Antes de realizar el film, Alexander Mackendrick ya había efectuado una rigurosa investigación histórica sobre el mundo de los bucaneros y piratas. Uno de sus descubrimientos fue que la mítica Isla Tortuga estuvo poblada por piratas homosexuales, uno de los motivos por los que el rey de Francia la hizo destruir. El cineasta nacido en Boston quería rodar un “verdadero film de piratas” pero en 1965 el mito de los piratas ya no era buen negocio para los productores. Sin embargo, la novela “Huracán en Jamaica” de Richard Hughes prestó a Mackendrick los materiales suficientes para una gran película: los piratas del film tienen miedo de los niños, de las mujeres y de todo lo que representa una noción o idea femenina. Valga como ejemplo el pánico irracional que sufre la tripulación de Juan Chávez (Anthony Quinn) a la cabeza de madera del mascarón de proa; o la primera mirada de turbación de Chávez cuando la niña Emily (Deborah Baxter) sube a su viejo barco carcomido.

Como toda gran obra, “Viento en las velas” es una fuente inagotable de ideas y lecturas. Puede ser degustada, desde el principio, como una historia de seducción de Chávez por los niños, pero también como una reflexión sobre el extraño sentido que de la muerte tienen los niños, sobre la decadencia de un pirata entrañable, prematuramente envejecido, con esa humanidad que sólo Quinn por su fisicidad sabe dar al personaje. Sobre unos hombres obsesionados por unos niños hasta el extremo de querer reencontrar en ellos su propia infancia perdida, sobre la imposibilidad de recuperar la infancia, o sobre la falsa idea de inocencia que – desde la perspectiva de los adultos – pesa sobre el estado infantil. Y todo ello simultáneamente, sin que nada en el film perturbe o entorpezca el desarrollo de ninguna idea o sugerencia. El trabajo de Mackendrick es un modelo de elegancia, equilibrio y armonía.
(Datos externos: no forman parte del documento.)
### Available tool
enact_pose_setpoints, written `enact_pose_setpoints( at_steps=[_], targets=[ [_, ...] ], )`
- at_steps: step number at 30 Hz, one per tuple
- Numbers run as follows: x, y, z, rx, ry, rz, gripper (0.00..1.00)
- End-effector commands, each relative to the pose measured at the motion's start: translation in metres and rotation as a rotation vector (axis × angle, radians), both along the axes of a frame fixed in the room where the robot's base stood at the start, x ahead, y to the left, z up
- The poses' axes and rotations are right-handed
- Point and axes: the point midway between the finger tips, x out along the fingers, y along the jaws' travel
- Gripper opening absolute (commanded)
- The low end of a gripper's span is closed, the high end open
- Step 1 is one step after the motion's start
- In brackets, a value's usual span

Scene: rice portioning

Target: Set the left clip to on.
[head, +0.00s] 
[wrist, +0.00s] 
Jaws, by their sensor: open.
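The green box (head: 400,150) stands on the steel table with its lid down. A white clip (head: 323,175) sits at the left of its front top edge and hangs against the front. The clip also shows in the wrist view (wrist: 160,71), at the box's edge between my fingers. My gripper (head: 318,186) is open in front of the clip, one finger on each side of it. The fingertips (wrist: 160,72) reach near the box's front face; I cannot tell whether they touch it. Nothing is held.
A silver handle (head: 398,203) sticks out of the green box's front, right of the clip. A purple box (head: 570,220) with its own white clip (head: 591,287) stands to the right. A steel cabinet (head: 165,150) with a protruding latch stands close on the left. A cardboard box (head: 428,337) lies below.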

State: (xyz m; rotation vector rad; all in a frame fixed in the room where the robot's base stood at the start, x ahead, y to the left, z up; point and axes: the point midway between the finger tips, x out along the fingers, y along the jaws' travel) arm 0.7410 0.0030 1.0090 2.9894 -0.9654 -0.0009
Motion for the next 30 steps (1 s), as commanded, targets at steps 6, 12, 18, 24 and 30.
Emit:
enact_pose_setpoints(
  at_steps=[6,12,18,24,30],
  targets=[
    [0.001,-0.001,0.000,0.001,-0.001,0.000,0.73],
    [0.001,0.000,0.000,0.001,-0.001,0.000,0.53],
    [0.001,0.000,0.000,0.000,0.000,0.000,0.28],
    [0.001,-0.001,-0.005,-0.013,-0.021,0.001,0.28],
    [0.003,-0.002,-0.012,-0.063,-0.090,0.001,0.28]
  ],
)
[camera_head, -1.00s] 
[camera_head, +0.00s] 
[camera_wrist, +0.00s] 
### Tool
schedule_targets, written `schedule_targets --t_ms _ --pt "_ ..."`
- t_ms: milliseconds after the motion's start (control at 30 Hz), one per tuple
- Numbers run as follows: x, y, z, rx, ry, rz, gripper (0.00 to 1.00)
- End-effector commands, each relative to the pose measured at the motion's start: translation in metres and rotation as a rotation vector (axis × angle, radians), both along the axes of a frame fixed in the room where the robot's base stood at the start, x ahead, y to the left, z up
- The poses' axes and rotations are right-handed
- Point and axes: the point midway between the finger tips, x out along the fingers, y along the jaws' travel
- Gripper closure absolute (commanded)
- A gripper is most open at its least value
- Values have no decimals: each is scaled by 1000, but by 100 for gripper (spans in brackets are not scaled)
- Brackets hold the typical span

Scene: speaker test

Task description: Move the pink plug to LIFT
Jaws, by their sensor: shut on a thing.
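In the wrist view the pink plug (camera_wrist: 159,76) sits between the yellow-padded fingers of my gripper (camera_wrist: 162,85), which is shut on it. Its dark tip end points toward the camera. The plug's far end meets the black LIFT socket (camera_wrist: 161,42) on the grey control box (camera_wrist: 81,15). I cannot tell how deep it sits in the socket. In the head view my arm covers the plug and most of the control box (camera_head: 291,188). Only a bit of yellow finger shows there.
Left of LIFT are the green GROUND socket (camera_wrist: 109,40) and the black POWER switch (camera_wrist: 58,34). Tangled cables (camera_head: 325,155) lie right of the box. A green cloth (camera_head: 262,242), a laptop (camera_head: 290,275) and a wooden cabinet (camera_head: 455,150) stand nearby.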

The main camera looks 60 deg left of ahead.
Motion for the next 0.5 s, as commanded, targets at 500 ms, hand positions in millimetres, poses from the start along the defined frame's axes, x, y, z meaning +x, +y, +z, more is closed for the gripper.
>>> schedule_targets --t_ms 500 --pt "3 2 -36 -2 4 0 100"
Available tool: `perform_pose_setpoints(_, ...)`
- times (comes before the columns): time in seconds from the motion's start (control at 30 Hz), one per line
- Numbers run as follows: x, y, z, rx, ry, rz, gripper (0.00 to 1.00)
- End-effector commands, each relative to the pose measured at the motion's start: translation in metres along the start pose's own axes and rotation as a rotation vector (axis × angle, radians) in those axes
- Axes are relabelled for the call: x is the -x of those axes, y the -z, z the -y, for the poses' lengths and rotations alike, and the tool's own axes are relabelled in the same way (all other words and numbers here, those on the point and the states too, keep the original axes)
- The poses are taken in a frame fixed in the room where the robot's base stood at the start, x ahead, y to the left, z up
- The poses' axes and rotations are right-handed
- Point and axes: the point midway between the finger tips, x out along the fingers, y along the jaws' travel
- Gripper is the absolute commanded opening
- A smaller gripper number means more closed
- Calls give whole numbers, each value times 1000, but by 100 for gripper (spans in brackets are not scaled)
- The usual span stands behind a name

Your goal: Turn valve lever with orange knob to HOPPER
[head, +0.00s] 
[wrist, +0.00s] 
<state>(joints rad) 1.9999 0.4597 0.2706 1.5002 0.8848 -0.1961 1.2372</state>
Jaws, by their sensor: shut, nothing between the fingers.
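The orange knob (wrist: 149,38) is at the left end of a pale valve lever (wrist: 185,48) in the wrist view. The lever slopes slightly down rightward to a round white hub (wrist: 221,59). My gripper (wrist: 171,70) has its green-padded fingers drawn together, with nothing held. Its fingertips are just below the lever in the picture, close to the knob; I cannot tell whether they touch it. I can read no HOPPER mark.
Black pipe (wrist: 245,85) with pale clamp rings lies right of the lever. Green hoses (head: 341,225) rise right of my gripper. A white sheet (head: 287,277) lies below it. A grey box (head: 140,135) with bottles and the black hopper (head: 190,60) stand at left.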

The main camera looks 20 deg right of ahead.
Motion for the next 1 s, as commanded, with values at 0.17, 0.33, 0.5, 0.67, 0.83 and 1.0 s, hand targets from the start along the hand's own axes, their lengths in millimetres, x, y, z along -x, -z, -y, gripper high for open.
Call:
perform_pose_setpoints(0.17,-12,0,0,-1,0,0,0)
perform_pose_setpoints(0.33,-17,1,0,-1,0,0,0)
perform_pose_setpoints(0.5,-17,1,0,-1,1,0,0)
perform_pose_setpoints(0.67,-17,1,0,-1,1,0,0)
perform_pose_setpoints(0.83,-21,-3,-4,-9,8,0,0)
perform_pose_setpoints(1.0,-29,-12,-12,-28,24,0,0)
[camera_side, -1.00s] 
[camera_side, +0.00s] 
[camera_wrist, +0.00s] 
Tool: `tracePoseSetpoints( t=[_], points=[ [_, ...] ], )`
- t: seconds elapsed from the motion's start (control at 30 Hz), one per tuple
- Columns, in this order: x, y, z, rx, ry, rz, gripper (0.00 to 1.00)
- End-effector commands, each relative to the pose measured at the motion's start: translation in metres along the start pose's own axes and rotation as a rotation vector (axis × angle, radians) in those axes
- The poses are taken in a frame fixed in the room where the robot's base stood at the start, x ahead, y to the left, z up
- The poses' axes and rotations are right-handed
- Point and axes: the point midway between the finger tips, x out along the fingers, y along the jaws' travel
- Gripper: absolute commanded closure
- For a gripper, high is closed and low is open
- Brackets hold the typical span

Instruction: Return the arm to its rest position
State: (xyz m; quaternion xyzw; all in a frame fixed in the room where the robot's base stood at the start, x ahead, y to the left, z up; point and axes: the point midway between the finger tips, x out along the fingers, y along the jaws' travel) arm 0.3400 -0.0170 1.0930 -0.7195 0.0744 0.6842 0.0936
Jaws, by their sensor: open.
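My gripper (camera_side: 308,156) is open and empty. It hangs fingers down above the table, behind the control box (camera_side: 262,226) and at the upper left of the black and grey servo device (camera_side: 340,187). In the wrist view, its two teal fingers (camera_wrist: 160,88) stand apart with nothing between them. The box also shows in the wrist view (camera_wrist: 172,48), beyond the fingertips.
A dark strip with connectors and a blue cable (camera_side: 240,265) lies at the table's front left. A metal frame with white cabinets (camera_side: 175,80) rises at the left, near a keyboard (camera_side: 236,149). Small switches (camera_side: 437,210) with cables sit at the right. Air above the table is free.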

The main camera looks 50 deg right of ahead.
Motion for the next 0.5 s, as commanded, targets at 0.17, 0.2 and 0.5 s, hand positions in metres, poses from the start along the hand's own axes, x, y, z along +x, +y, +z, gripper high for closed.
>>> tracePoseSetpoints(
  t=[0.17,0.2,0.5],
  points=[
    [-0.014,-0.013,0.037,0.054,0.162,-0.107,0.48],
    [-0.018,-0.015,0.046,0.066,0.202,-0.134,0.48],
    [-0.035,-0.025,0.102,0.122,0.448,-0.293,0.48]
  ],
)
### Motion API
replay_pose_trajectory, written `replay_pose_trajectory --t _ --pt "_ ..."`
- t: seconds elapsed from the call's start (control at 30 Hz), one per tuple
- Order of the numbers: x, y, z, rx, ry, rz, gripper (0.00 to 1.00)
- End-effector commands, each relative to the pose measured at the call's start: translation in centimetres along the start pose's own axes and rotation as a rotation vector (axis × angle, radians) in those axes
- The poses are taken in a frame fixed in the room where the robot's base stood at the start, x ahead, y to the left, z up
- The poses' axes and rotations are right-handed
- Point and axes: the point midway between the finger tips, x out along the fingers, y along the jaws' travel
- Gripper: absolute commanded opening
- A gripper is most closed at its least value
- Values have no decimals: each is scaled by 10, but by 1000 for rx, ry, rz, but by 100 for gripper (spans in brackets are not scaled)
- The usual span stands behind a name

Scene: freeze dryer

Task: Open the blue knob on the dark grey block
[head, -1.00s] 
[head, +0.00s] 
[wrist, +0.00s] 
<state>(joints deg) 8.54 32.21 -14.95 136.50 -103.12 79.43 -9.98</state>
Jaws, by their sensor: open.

A causa de los productores, quizás asustados por la audacia del film, o creyendo que no sería comercial, a la película le cercenaron unos veinte minutos según el cineasta denunció. El film desarrolla con tanta habilidad como sensibilidad un cálido enamoramiento, furtivo y prohibido, que se manifiesta en gestos, miradas y sentimientos a flor de piel. Chávez secuestra a los niños porque quiere un botín pero descubre que también necesita ternura, es la osadía de los proscritos. Estupendo trabajo de James Coburn (Zac), como lugarteniente y amigo en el que Chávez deposita su confianza. Brillante la fotografía en Cinemascope de Douglas Slocombe (En busca del arca perdida).